*Supplied data*:
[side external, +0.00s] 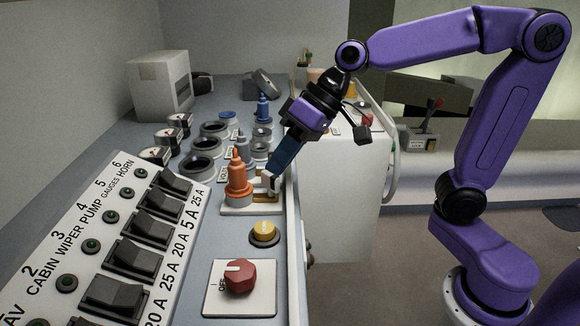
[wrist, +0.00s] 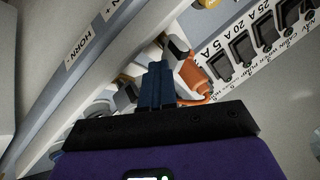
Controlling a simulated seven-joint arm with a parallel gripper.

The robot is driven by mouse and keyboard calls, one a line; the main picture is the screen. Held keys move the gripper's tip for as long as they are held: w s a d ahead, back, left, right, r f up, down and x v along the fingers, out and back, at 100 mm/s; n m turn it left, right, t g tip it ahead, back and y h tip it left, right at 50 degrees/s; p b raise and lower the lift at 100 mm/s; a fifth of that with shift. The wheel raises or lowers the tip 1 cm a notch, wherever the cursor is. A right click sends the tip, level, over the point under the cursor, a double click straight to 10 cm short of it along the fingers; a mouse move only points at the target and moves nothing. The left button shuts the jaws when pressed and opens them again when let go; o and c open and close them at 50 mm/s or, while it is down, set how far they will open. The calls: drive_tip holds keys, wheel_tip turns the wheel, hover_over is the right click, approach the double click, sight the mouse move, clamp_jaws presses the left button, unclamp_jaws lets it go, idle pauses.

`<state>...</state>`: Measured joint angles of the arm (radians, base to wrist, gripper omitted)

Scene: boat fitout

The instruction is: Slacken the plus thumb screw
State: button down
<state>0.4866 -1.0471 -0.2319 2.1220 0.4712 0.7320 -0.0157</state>
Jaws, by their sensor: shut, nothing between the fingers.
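My gripper (side external: 270,176) is shut and empty, its blue fingers pointing down at the panel's right edge. The fingertips are beside a small pale fitting on the white base plate (side external: 229,210), just right of an orange post (side external: 238,184); I cannot tell whether they touch. In the wrist view the shut fingers (wrist: 157,70) are next to the orange post (wrist: 190,75) and a pale block with a dark end. I cannot tell for certain which part is the plus thumb screw.
A yellow button (side external: 265,232) and a red rotary knob (side external: 240,275) lie nearer on the panel. A labelled row of black rocker switches (side external: 141,262) runs at the left. Blue-grey posts and round gauges stand behind the orange post.

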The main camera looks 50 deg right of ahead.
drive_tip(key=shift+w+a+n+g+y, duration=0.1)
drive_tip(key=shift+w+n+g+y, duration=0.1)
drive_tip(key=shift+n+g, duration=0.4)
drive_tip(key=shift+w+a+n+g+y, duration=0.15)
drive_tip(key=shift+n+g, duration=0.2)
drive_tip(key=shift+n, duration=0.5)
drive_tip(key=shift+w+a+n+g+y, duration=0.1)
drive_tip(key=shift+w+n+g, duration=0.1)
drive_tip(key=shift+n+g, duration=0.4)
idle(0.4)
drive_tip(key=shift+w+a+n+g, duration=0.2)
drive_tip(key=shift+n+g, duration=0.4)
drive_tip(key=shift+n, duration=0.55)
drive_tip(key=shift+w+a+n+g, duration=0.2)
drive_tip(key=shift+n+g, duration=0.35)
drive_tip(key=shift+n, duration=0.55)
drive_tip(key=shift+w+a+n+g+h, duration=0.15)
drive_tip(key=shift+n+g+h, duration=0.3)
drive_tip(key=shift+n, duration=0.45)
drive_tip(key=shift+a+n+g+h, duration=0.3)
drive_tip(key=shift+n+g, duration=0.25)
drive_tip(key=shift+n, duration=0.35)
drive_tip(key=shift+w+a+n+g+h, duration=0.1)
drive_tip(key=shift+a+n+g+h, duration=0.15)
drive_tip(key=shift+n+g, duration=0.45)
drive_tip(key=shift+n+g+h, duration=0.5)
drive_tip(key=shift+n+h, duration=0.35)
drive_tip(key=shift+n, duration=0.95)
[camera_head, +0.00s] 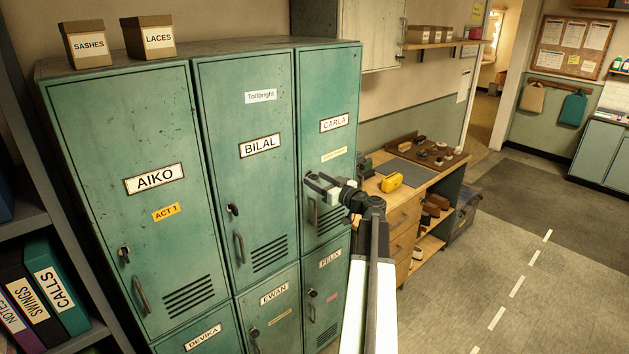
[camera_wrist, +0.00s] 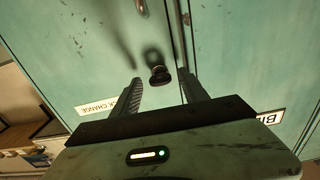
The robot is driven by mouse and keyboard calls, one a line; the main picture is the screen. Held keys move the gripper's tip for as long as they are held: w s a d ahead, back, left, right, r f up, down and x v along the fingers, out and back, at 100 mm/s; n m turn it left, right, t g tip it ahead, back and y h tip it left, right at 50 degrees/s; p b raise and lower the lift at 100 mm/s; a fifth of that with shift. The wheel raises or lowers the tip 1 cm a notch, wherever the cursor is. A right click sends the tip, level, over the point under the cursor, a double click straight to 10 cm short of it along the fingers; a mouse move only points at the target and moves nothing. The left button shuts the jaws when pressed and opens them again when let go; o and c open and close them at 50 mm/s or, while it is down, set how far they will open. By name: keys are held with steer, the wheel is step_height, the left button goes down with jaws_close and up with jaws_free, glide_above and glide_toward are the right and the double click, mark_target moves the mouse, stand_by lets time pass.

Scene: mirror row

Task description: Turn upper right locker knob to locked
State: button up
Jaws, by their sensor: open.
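The upper right locker (camera_head: 329,75) is a worn green door labelled CARLA. Its dark knob (camera_wrist: 159,74) shows in the wrist view, standing out from the door between the two fingertips. Whether it points to locked I cannot tell. In the head view my gripper hides the knob. My gripper (camera_head: 316,184) is at the left side of this door, level with the area under the yellow label. In the wrist view my gripper (camera_wrist: 160,80) is open, one finger on each side of the knob, with visible gaps. The door's handle (camera_wrist: 141,7) lies beyond the knob.
The BILAL (camera_head: 240,185) and AIKO (camera_head: 120,220) lockers stand to the left, with their own knobs and handles. The FELIX locker (camera_head: 331,285) is below. A wooden desk (camera_head: 405,212) with a yellow object (camera_head: 391,181) stands right of the lockers. Open floor lies further right.

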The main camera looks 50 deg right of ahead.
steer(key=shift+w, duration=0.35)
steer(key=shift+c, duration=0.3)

*Aim*:
Transcribe the listing above verbatim. Omit the pictures.

*Solution*:
[side external, +0.00s] 
[wrist, +0.00s] 
Controlling a simulated seven-joint arm with a parallel gripper.

The robot is driven by mouse and keyboard calls, one a line; the main picture is the screen. Held keys move the gripper's tip for as long as they are held: w s a d ahead, back, left, right, r f up, down and x v along the fingers, out and back, at 100 mm/s; n m turn it left, right, t g tip it ahead, back and y h tip it left, right at 50 degrees/s; p b raise and lower the lift at 100 mm/s; a fifth of that with shift. The wheel raises or lowers the tip 1 cm a notch, wherever the cursor is. A right click sends the tip, level, over the point under the cursor, a double click straight to 10 cm short of it along the fingers; a mouse move only points at the target and moves nothing. The left button shuts the jaws when pressed and opens them again when let go; o and c open and close them at 50 mm/s or, while it is down, set how far they will open. The calls: drive_tip holds keys, wheel_tip turns the wheel, hover_over is the right click, approach the double click, sight the mouse move, clamp_jaws presses the left button, unclamp_jaws lets it go, idle pauses.

`<state>...</state>`: Measured joint angles of the arm (radians, base to wrist, gripper omitted)

Scene: boat fitout

The instruction is: Slacken the plus thumb screw
State: button down
<state>0.4866 -1.0471 -0.2319 2.1220 0.4712 0.7320 -0.0157</state>
Jaws, by their sensor: shut, nothing between the fingers.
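My gripper (side external: 270,176) is shut and empty, its blue fingers pointing down at the panel's right edge. The fingertips are beside a small pale fitting on the white base plate (side external: 229,210), just right of an orange post (side external: 238,184); I cannot tell whether they touch. In the wrist view the shut fingers (wrist: 157,70) are next to the orange post (wrist: 190,75) and a pale block with a dark end. I cannot tell for certain which part is the plus thumb screw.
A yellow button (side external: 265,232) and a red rotary knob (side external: 240,275) lie nearer on the panel. A labelled row of black rocker switches (side external: 141,262) runs at the left. Blue-grey posts and round gauges stand behind the orange post.

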The main camera looks 50 deg right of ahead.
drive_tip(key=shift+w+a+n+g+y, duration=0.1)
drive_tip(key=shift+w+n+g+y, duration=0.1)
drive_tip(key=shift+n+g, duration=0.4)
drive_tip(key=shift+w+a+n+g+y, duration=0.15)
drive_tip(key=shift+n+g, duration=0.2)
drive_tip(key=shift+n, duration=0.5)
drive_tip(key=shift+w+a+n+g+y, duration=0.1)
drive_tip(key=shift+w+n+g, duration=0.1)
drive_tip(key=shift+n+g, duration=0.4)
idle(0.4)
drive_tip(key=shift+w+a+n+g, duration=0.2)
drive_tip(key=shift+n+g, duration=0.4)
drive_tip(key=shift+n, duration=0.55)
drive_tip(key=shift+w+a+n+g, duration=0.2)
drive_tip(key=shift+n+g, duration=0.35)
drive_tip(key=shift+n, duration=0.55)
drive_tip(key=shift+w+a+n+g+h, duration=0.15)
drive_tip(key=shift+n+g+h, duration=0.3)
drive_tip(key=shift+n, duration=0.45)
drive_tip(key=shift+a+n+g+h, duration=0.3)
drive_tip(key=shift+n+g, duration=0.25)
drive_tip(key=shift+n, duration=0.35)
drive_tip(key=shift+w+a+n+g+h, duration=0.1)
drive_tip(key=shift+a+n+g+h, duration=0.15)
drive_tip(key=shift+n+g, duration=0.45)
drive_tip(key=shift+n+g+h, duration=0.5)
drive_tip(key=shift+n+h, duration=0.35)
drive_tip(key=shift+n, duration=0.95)
[camera_head, +0.00s] 
[camera_wrist, +0.00s] 
The robot is driven by mouse and keyboard calls, one a line; the main picture is the screen. Held keys move the gripper's tip for as long as they are held: w s a d ahead, back, left, right, r f up, down and x v along the fingers, out and back, at 100 mm/s; n m turn it left, right, t g tip it ahead, back and y h tip it left, right at 50 degrees/s; p b raise and lower the lift at 100 mm/s; a fifth of that with shift. The wheel raises or lowers the tip 1 cm a notch, wherever the cursor is. A right click sends the tip, level, over the point under the cursor, a double click straight to 10 cm short of it along the fingers; a mouse move only points at the target and moves nothing. The left button shuts the jaws when pressed and opens them again when let go; o and c open and close them at 50 mm/s or, while it is down, set how far they will open. By name: keys are held with steer, the wheel is step_height, the left button goes down with jaws_close and up with jaws_free, glide_above and glide_toward are the right and the double click, mark_target moves the mouse, stand_by lets time pass.

Scene: mirror row

Task description: Turn upper right locker knob to locked
State: button up
Jaws, by their sensor: open.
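The upper right locker (camera_head: 329,75) is a worn green door labelled CARLA. Its dark knob (camera_wrist: 159,74) shows in the wrist view, standing out from the door between the two fingertips. Whether it points to locked I cannot tell. In the head view my gripper hides the knob. My gripper (camera_head: 316,184) is at the left side of this door, level with the area under the yellow label. In the wrist view my gripper (camera_wrist: 160,80) is open, one finger on each side of the knob, with visible gaps. The door's handle (camera_wrist: 141,7) lies beyond the knob.
The BILAL (camera_head: 240,185) and AIKO (camera_head: 120,220) lockers stand to the left, with their own knobs and handles. The FELIX locker (camera_head: 331,285) is below. A wooden desk (camera_head: 405,212) with a yellow object (camera_head: 391,181) stands right of the lockers. Open floor lies further right.

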The main camera looks 50 deg right of ahead.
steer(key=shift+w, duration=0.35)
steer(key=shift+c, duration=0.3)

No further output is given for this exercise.